### PROBLEM REQUIREMENTS
All lines in the data bearing the string "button" should be identified and copied.

--- DATA PROVIDED ---

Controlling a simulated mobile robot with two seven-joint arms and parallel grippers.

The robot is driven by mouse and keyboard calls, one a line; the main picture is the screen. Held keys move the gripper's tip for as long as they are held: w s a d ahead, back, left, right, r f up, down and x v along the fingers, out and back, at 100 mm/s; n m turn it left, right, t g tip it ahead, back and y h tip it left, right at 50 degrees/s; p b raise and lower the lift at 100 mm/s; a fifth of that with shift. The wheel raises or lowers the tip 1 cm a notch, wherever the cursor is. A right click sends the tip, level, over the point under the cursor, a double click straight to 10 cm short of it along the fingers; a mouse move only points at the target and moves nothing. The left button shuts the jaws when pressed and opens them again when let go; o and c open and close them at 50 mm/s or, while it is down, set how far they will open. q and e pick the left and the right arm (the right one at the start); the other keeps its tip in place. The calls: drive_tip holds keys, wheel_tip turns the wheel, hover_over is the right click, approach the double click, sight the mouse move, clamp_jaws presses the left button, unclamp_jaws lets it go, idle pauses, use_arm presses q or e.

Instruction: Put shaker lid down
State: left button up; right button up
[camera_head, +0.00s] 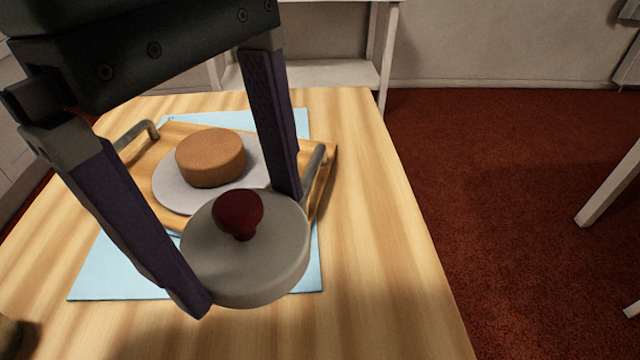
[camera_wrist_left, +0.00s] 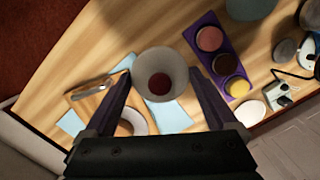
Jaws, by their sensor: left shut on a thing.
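The shaker lid (camera_head: 265,262) is a round grey disc with a dark red knob on top. My left gripper (camera_head: 243,248) is shut on it, with one finger on each side of its rim. It is knob-up and fairly level over the table's near part, in front of the tray. Whether its underside touches anything is hidden. In the left wrist view the lid (camera_wrist_left: 152,62) shows between the finger ends of my left gripper (camera_wrist_left: 160,80). No shaker body can be made out for sure. My right gripper is not in view.
A wooden tray (camera_head: 178,130) with metal handles holds a brown cake (camera_head: 210,157) on a grey plate (camera_head: 170,192), over blue mats (camera_head: 105,275). A purple holder (camera_wrist_left: 196,28) with three round items stands in the wrist view. The wooden table (camera_head: 375,250) is bare on the right.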

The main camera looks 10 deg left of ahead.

---

### EXERCISE OUTPUT
The robot is driven by mouse and keyboard calls, one a line; the main picture is the screen. Held keys move the gripper's tip for as long as they are held: w s a d ahead, back, left, right, r f up, down and x v along the fingers, out and back, at 100 mm/s; n m turn it left, right, t g tip it ahead, back and y h tip it left, right at 50 degrees/s; p b raise and lower the lift at 100 mm/s; a fifth of that with shift. The wheel raises or lowers the tip 1 cm a notch, wherever the cursor is. A right click sends the tip, level, over the point under the cursor, a double click straight to 10 cm short of it along the fingers; a mouse move only points at the target and moves nothing. The left button shuts the jaws when pressed and opens them again when let go; o and c open and close them at 50 mm/s or, while it is down, set how far they will open. q and e pick the left and the right arm (the right one at the start); the other keeps its tip in place. The calls: drive_tip holds keys, wheel_tip turns the wheel, hover_over is the right click, approach the double click, sight the mouse move, clamp_jaws presses the left button, unclamp_jaws lets it go, idle pauses, use_arm presses q or e.
State: left button up; right button up

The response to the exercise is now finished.